Yeah I basically write pseudocode and let the ai take it from there.
But this is exactly my point: if your "code" is different than your "pseudocode", something is wrong. There's a reason why people call Lisp "executable pseudocode", and it's because it shrinks the gap between the human-level description of what needs to happen and the text that is required to actually get there. (There will always be a gap, because no one understands the requirements perfectly. But at least it won't be exacerbated by irrelevant details.)
To me, reading the prompt example half a dozen levels up, reminds me of Greenspun's tenth rule:
> Any sufficiently complicated C++ program contains an ad hoc, informally-specified, bug-ridden, slow implementation of half of Common Lisp. [1]
But now the "program" doesn't even have formal semantics and isn't a permanent artifact. It's like running a compiler and then throwing away the source program and only hand-editing the machine code when you don't like what it does.
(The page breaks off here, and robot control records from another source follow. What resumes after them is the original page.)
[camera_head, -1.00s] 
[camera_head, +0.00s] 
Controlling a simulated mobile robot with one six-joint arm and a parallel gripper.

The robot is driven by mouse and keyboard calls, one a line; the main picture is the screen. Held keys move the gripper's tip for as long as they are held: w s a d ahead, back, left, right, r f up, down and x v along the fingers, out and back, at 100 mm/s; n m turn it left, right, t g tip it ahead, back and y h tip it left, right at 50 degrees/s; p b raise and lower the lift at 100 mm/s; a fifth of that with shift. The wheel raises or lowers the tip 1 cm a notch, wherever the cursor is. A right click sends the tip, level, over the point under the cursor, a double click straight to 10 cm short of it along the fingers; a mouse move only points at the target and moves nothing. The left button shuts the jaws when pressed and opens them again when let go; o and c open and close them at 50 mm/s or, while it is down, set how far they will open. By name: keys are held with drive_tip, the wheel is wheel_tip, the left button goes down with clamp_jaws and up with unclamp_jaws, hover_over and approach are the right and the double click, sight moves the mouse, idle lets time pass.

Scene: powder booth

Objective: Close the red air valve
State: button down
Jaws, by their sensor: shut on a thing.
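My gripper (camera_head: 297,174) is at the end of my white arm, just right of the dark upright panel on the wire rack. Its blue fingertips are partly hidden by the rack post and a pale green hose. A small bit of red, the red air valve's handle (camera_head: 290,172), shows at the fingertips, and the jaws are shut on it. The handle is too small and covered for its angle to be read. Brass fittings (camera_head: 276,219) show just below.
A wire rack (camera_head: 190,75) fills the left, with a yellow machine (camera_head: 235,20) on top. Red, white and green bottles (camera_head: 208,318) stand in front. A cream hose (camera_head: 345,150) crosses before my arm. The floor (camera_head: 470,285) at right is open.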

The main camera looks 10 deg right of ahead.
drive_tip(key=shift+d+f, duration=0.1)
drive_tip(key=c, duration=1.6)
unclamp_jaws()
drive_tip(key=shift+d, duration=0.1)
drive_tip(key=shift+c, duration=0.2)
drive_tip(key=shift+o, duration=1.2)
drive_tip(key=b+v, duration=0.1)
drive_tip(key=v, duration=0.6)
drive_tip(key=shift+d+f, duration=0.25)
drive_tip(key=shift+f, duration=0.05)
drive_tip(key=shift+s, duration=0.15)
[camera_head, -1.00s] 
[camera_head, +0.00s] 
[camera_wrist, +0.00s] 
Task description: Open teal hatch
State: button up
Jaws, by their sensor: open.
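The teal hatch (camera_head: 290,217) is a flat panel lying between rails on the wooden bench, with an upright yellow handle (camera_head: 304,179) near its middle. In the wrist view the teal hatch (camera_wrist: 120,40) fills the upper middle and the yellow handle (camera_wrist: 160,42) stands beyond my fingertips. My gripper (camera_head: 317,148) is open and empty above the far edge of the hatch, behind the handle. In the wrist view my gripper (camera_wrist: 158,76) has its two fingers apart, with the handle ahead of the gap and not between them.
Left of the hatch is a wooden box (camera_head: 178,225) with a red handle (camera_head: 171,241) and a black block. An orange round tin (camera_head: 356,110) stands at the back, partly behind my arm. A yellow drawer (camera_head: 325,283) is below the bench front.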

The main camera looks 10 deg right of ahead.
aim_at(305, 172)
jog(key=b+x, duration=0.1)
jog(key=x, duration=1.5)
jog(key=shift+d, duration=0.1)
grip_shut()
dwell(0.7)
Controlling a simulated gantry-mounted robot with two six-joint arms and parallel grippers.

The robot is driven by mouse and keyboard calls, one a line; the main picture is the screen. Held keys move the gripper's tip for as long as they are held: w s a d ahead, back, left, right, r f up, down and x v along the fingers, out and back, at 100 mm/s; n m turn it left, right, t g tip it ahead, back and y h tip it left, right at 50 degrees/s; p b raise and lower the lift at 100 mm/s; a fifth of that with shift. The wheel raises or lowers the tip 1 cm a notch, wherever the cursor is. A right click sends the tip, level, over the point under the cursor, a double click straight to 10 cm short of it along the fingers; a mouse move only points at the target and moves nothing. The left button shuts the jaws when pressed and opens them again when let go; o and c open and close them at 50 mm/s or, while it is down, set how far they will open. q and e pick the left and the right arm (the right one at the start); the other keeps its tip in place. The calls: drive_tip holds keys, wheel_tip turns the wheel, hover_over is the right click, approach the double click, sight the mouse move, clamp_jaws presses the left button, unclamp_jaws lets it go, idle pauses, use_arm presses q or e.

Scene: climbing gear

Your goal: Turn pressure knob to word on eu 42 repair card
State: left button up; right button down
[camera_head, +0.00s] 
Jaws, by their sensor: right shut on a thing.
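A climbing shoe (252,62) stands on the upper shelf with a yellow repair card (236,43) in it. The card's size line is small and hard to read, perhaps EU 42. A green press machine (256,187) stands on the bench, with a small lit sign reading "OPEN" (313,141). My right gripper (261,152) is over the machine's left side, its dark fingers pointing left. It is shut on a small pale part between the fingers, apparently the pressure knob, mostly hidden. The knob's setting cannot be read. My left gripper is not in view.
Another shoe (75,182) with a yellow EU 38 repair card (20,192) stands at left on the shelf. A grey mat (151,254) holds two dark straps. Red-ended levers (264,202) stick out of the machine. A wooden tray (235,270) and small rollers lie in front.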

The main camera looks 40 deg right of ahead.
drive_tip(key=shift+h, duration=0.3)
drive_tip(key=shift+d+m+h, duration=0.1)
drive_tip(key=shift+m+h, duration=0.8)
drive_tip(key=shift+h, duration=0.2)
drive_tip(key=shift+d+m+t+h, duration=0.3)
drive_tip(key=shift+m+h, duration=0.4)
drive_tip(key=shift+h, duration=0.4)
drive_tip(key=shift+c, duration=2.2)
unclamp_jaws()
To me that seems crazy and misses many of the most important lessons from the last half-century.
[1]: https://en.wikipedia.org/wiki/Greenspun%27s_tenth_rule (paraphrased to use C++, but applies equally to most similar languages)
Replying to sibling comment:
the problem is that you actually have to implement that high level DSL to get Lisp to look like that, and most DSLs are not going to be able to be as concise and abstract as a natural language description of what you want, and then just making sure it resulted in the right thing — which then I'd want to use AI for, to write that initial boilerplate, from a high level description of what the DSL should do.
And a Lisp macro DSL is not going to help with automating refactors, automatically iterating to take care of small compiler issues or minor bugs without your involvement so you can focus on the overall goal, remembering or discovering specific library APIs or syntax, etc.